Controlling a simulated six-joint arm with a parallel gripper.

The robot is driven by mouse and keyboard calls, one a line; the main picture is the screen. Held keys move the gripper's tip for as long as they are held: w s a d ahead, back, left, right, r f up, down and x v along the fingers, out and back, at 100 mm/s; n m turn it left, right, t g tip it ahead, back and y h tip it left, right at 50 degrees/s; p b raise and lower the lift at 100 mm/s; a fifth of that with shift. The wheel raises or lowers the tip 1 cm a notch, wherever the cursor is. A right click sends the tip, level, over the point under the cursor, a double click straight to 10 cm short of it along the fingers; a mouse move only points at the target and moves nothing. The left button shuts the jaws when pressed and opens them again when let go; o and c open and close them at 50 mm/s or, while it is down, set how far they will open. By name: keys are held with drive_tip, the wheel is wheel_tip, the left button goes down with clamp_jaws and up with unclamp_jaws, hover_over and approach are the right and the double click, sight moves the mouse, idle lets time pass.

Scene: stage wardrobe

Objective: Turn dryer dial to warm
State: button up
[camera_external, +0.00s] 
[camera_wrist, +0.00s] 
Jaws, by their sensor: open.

Problem to work on:
Say how many lines contain the string "button", giving nothing but the count.

Expected answer:
2